> **EXERCISE DESCRIPTION**: What is the number of lines containing the word "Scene"? Give that number alone.

[Stored data entries]
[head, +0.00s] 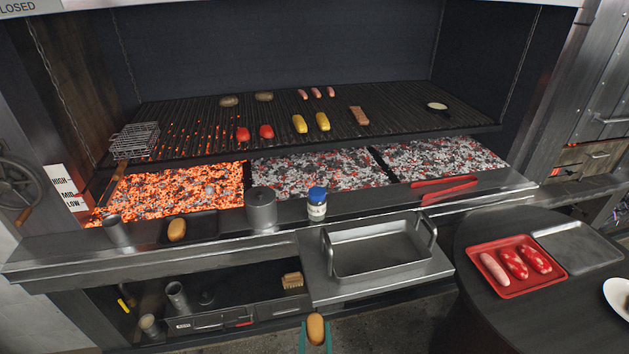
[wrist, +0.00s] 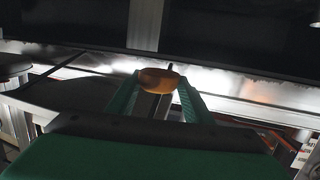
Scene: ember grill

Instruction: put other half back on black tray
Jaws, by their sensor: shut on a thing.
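My gripper (head: 316,337) shows at the bottom middle of the head view, with green fingers. It is shut on an orange-brown bun half (head: 316,328) and holds it in front of the grill, below the counter. In the wrist view the bun half (wrist: 159,80) sits between the green fingertips (wrist: 160,92). The black tray (head: 209,225) lies on the grill's front ledge at the left. Another bun half (head: 177,230) rests on its left part, and its right part is bare. My gripper is apart from the tray, lower and to its right.
A metal cup (head: 117,231) stands left of the tray, a grey canister (head: 261,210) and a blue-lidded jar (head: 317,204) to its right. A steel pan (head: 377,251) sits right of centre. A red tray (head: 509,287) with meat is on the round table. Hot coals glow behind the ledge.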

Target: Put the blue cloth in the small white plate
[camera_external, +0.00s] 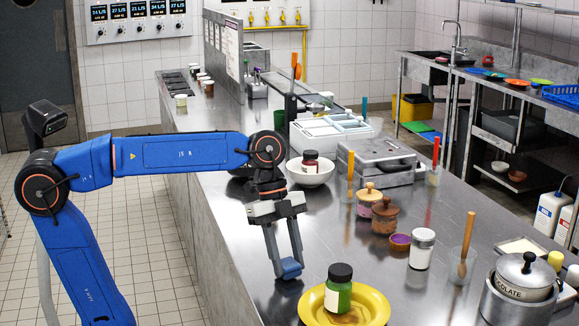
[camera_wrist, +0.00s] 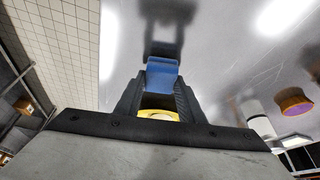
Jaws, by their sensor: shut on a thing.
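My gripper (camera_external: 287,264) is shut on the blue cloth (camera_external: 291,269), which shows as a small blue piece between the fingertips, low over the steel counter. In the wrist view the blue cloth (camera_wrist: 162,74) sits between the dark fingers. I cannot tell whether the cloth touches the counter. I cannot clearly make out a small white plate. A white bowl (camera_external: 312,179) with a dark-lidded jar in it stands behind my gripper.
A yellow plate (camera_external: 378,304) with a green jar (camera_external: 338,288) stands just right of my gripper. Wooden-lidded jars (camera_external: 384,217), a small purple-filled bowl (camera_external: 400,242) and a white jar (camera_external: 422,249) stand farther right. The steel counter (camera_external: 225,225) left of the gripper is bare.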

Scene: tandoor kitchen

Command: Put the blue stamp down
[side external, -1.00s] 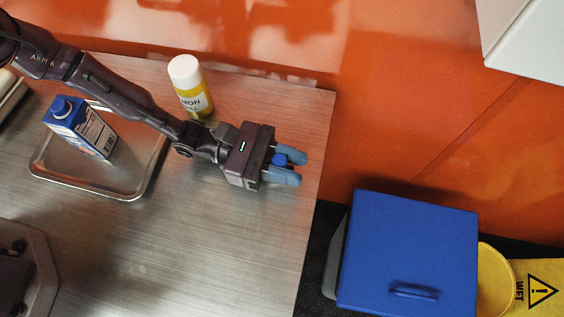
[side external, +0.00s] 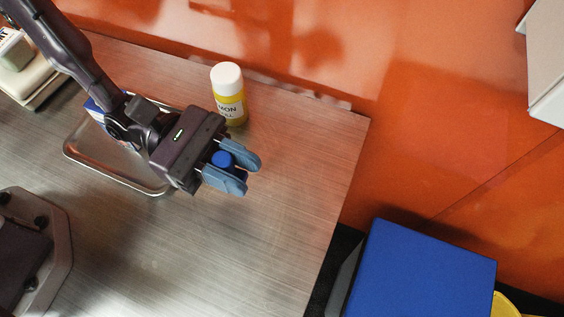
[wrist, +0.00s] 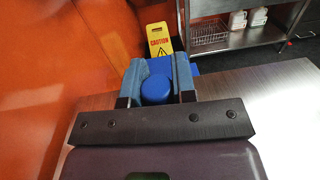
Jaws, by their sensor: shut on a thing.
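The blue stamp (side external: 222,159) is between the blue fingers of my gripper (side external: 232,170), which is shut on it. Only its round blue top shows in the side view; its lower part is hidden by the fingers. In the wrist view the stamp (wrist: 155,89) also sits between the two fingers of my gripper (wrist: 158,82). My gripper is over the steel table (side external: 270,245), left of its right edge. I cannot tell whether the stamp touches the table.
A white-capped bottle with a yellow label (side external: 229,95) stands just behind my gripper. A metal tray (side external: 85,160) and a mostly hidden blue carton (side external: 95,108) are to the left. The table's front right is clear. A blue-lidded bin (side external: 425,270) stands beyond the edge.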

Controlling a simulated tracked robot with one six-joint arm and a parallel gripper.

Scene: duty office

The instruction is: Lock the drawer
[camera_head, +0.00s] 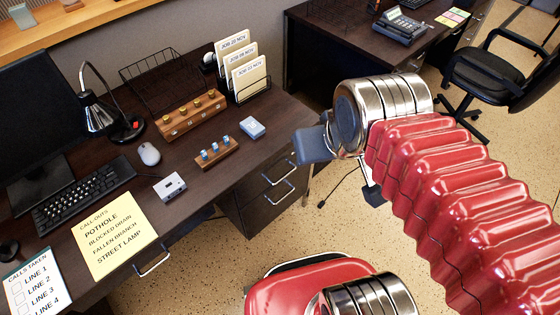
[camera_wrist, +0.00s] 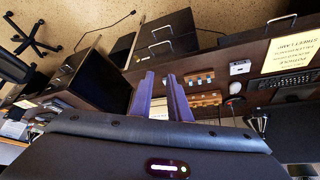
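The desk's pedestal has dark drawers (camera_head: 262,183) with silver bar handles, below the desk's right end. A separate drawer handle (camera_head: 153,264) shows under the desk's front edge at left. The drawer fronts and handles (camera_wrist: 160,45) also show in the wrist view, upside down. No lock or key can be made out clearly. My gripper (camera_head: 305,146) is in the air near the desk's right end, partly hidden by my wrist. In the wrist view its two fingers (camera_wrist: 160,75) stand apart with nothing seen between them.
An office chair (camera_head: 490,75) stands at right.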

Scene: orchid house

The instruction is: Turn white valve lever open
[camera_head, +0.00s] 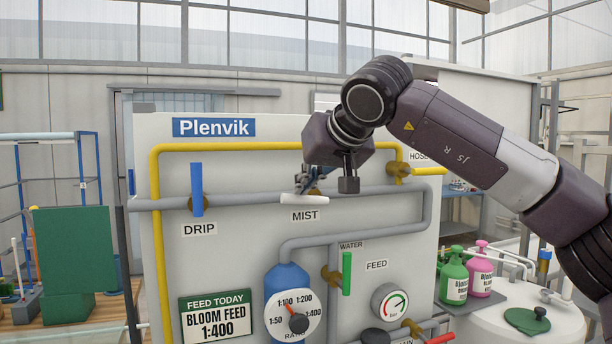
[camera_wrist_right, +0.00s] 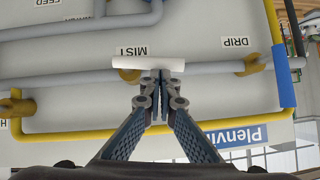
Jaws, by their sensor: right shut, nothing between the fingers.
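The white valve lever (camera_head: 304,199) lies level, in line with the grey pipe (camera_head: 245,201), above the MIST label (camera_head: 305,215). In the right wrist view it is a white bar (camera_wrist_right: 148,63) across the fingertips. My right gripper (camera_head: 308,180) is shut and empty, its tips just above the lever in the head view. In the wrist view its closed fingertips (camera_wrist_right: 160,78) come right up to the lever's edge; I cannot tell whether they touch it. The gripper hides most of the valve body behind. My left gripper is not in view.
The blue DRIP lever (camera_head: 197,190) stands upright at the left. A yellow pipe (camera_head: 275,146) runs above, with the yellow HOSE lever (camera_head: 430,171) at right. Lower are the green lever (camera_head: 347,273), ratio dial (camera_head: 293,316) and gauge (camera_head: 390,303). Bottles (camera_head: 453,276) stand to the right.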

> **FINISHED TASK**: 4